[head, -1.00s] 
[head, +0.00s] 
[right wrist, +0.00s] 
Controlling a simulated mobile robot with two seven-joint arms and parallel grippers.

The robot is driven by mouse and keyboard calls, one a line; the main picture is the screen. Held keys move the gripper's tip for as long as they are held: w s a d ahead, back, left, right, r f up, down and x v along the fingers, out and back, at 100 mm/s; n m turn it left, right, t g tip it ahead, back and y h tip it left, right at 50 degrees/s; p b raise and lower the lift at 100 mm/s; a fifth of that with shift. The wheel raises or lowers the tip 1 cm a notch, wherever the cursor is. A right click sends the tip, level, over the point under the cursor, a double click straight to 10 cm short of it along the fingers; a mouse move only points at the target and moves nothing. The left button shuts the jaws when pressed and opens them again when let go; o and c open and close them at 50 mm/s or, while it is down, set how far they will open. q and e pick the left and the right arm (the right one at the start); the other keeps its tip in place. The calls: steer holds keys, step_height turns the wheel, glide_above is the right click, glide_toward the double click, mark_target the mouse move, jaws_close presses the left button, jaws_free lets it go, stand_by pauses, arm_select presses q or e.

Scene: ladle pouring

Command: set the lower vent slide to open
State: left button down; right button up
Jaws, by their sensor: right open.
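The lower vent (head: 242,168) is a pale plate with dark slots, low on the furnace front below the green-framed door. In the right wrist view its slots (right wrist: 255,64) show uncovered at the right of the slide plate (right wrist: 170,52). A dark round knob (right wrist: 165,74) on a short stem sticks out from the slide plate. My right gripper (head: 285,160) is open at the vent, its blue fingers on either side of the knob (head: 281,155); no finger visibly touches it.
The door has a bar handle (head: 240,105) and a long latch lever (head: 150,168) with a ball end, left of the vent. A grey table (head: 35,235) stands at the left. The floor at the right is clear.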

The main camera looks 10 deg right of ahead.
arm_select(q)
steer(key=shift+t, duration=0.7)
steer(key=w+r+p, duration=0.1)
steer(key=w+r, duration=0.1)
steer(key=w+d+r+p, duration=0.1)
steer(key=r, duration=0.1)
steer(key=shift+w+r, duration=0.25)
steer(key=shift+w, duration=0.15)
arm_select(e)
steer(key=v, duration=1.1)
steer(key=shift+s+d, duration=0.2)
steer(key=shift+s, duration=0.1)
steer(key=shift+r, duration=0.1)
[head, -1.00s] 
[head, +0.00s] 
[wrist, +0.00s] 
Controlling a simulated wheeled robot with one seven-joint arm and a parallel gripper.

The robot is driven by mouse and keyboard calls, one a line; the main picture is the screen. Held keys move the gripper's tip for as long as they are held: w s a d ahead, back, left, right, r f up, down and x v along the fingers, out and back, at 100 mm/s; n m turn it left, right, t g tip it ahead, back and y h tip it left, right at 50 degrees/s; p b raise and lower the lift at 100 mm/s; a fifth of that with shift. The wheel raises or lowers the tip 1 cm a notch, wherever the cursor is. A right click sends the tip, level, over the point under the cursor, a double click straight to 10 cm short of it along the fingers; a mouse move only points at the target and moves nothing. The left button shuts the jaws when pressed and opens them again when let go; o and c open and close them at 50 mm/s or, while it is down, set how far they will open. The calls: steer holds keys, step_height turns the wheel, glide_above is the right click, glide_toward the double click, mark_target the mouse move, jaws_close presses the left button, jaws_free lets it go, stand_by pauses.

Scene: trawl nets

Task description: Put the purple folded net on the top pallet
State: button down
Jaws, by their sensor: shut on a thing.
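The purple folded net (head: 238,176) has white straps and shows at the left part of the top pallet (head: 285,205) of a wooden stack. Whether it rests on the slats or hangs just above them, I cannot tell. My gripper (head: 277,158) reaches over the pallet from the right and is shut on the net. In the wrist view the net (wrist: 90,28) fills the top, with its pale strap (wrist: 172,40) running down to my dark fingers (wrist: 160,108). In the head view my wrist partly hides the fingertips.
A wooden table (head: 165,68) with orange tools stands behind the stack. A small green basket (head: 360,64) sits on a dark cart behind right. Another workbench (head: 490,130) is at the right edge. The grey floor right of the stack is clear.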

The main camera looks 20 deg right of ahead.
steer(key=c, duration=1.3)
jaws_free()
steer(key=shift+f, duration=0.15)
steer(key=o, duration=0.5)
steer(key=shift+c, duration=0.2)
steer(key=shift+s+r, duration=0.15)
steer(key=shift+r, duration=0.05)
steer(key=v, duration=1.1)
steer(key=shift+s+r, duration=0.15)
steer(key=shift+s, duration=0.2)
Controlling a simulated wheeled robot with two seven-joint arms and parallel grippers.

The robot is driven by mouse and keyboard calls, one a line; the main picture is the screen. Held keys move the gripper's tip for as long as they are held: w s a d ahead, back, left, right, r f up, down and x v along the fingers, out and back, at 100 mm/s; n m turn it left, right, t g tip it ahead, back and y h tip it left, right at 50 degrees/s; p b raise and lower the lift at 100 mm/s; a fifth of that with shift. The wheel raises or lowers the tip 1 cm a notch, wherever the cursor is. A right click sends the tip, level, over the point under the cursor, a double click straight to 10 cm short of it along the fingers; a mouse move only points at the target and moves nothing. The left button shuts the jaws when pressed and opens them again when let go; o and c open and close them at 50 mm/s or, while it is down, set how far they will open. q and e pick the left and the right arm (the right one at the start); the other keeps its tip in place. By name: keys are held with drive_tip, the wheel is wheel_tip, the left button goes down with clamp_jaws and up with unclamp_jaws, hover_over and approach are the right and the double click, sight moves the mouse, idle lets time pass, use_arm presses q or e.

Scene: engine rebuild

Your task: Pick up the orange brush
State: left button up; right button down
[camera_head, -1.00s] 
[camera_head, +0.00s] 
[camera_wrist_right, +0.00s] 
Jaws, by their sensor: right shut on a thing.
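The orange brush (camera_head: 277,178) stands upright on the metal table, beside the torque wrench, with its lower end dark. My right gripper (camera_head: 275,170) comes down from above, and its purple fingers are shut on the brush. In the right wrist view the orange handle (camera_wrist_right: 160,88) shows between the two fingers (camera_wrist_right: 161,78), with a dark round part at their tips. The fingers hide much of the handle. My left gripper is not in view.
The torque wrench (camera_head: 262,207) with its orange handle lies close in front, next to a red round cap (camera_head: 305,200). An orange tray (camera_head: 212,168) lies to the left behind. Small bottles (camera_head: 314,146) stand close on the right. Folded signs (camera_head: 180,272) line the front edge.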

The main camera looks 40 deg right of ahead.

» **Task brief**: Exactly repeat the lines above, from the opening line through the one with "Controlling a simulated mobile", and include nothing else.

» **Expected output**:
[head, -1.00s] 
[head, +0.00s] 
[right wrist, +0.00s] 
Controlling a simulated mobile robot with two seven-joint arms and parallel grippers.

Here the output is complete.